Tsipras’ visit to the Ionian island — the home of the Odysseus, the legendary hero in Homer’s epic poem “Odyssey” — was a symbolic gesture a day after Greece emerged from its bailout programme with the EU that required deep cuts in order to pay back an emergency loan valued at 61.9 billion euros, meaning the nation can now borrow at normal market costs.
“Today is a historic day. The austerity programmes, recession and social desolation have come to an end. Our country has regained its right to define its own destiny and future,” Tsipras said in a brief televised speech from the picturesque isle.
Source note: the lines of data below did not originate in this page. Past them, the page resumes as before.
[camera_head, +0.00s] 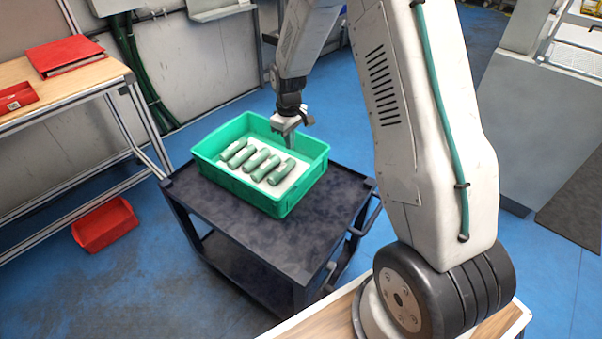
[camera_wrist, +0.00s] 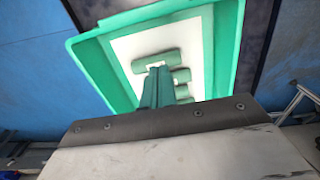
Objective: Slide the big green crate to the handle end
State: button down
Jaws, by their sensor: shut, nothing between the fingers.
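The big green crate (camera_head: 240,190) sits upright on the dark cart top (camera_head: 255,235), toward the end away from the handle. It has a white bottom with several dark green cylinders (camera_head: 262,163) lying in a row. The cart's handle (camera_head: 367,217) is at the right end. My gripper (camera_head: 290,144) points down over the back right part of the crate, its fingers together and empty. I cannot tell whether they touch the crate wall. In the wrist view the shut fingers (camera_wrist: 158,88) show in front of the cylinders, with the crate (camera_wrist: 229,45) around them.
Bare cart top lies in front and to the right of the crate. A red bin (camera_head: 104,224) stands on the blue floor at left, near a workbench (camera_head: 60,84) with red items. A wooden-topped surface (camera_head: 325,318) is at the bottom.

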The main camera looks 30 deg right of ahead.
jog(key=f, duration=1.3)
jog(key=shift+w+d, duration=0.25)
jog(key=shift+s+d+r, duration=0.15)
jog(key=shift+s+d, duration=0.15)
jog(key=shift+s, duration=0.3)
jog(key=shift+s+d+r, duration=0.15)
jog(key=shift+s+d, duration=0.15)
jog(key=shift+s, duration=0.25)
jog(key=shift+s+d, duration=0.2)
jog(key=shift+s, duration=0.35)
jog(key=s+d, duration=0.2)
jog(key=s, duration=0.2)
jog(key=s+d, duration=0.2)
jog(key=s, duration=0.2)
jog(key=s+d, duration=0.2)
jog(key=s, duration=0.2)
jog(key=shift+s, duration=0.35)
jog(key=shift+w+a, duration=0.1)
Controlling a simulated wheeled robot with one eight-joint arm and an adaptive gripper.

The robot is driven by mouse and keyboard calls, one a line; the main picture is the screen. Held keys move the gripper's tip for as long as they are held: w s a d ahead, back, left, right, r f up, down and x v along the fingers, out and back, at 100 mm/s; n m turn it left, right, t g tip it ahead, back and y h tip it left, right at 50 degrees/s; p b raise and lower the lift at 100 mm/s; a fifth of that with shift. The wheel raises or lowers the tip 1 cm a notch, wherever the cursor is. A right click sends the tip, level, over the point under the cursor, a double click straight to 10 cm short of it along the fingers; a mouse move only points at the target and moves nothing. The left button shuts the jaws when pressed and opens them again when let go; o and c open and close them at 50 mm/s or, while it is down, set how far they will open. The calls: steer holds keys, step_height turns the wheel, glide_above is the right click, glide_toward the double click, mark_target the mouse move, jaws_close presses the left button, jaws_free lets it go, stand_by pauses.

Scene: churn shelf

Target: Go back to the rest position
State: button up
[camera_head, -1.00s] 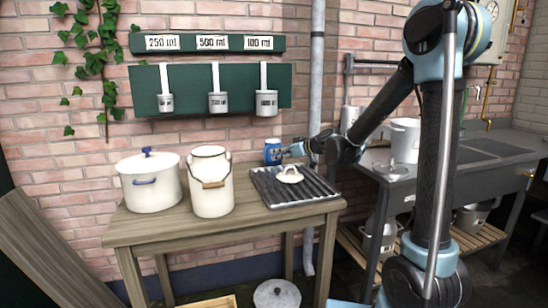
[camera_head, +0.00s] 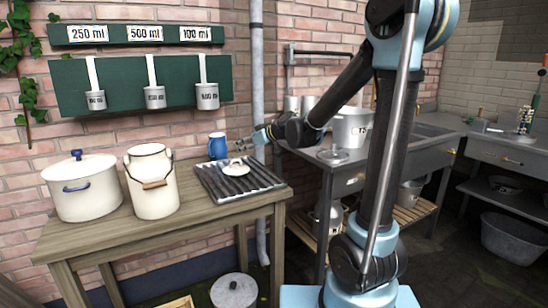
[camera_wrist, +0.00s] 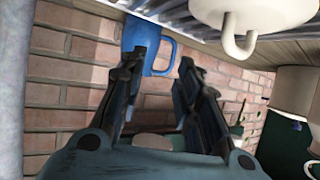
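My gripper (camera_head: 240,143) is above the back right of the dark ridged tray on the wooden table. In the wrist view its two dark fingers (camera_wrist: 166,55) are apart with nothing held between them. A blue mug (camera_head: 217,146) stands behind the tray, left of my gripper. The mug also shows in the wrist view (camera_wrist: 155,50), beyond the fingertips and partly hidden by one finger. A white lid (camera_head: 231,169) with a handle lies on the ridged tray (camera_head: 247,187), below my gripper; it shows at the top of the wrist view (camera_wrist: 265,14).
A white lidded pot (camera_head: 80,190) and a white milk can (camera_head: 152,190) stand left on the wooden table (camera_head: 110,235). Measuring cups (camera_head: 155,98) hang on the green wall board. A grey pipe (camera_head: 257,80) runs up the wall behind my gripper. A grey counter with a sink stands right.

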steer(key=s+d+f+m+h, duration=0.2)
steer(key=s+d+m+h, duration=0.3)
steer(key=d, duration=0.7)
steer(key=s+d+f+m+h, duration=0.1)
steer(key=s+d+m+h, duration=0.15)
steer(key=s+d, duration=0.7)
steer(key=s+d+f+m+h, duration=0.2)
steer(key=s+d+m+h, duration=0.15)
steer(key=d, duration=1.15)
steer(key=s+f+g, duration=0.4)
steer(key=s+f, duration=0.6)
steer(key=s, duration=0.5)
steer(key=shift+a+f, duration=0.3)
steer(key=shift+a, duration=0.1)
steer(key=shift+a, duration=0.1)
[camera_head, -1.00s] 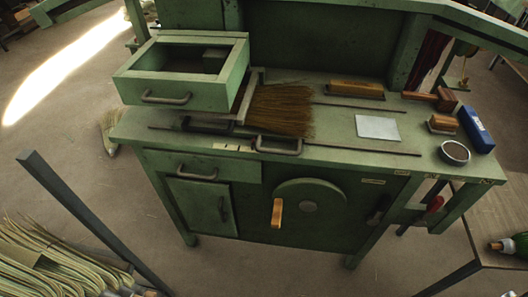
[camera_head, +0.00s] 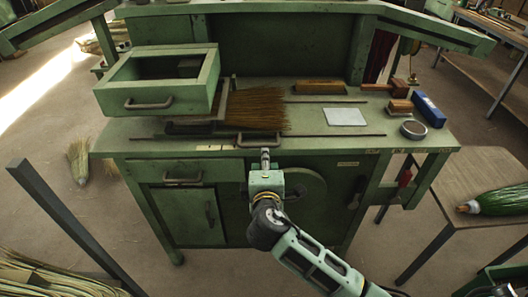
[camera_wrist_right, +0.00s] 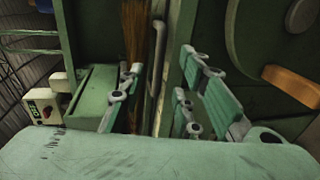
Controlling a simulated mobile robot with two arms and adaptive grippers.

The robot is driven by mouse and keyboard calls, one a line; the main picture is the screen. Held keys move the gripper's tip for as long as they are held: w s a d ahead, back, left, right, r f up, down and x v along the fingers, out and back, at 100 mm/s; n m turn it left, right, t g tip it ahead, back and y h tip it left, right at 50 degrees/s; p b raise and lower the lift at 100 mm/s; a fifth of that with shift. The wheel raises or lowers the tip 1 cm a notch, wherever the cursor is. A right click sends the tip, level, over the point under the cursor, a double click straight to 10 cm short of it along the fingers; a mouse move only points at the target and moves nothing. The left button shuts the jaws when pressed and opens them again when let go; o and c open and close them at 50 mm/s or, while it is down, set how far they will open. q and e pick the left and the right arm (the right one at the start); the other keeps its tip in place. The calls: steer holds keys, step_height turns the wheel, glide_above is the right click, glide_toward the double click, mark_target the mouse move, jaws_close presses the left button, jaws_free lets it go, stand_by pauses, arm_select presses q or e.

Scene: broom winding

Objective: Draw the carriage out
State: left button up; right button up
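The carriage's grey bar handle (camera_head: 244,141) sticks out at the front edge of the green bench, below the brown broom bristles (camera_head: 257,108). In the right wrist view the handle (camera_wrist_right: 158,62) stands as an upright bar ahead of the fingers, with bristles (camera_wrist_right: 134,35) beside it. My right gripper (camera_head: 265,156) is at the handle, in front of the bench edge, and hides part of it. In the right wrist view my right gripper (camera_wrist_right: 155,100) is open, its fingers apart with the handle between them. Contact cannot be told. My left gripper is not in view.
An open-topped green box (camera_head: 160,98) with a handle stands left of the bristles. A drawer (camera_head: 180,173) and a wheel with a wooden crank (camera_wrist_right: 292,85) are on the bench front. A metal sheet (camera_head: 345,117), wooden blocks and a round tin (camera_head: 413,129) lie on the right.

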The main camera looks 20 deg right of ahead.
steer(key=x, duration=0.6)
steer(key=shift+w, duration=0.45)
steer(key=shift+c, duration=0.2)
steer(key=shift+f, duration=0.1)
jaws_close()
He compared the bailout process to the arduous journey undertaken by Ulysses, the cunning Greek hero whose decade-long, obstacle-filled voyage back to Ithaca after the 10-year-long Trojan war was memorably narrated in the poem dating to around the end of the 8th century BC.
“Since 2010, Greece has lived its own modern Odyssey,” Tsipras said.
“In five years (before his electoral triumph in 2015) things happened to our country that would normally be unthinkable in times of peace. It lost 25 per cent of its GDP, one in three people lost their jobs, democracy was restricted, bankers became prime ministers and ministers became bankers and fascist gangs reappeared in the streets for the first time in 60 years.”
Tsipras heads the left-wing Syriza coalition, which despite fiercely opposing bailouts and austerity policies was forced to accept the third economic adjustment program imposed by Greece’s lenders or face the country’s likely economic collapse.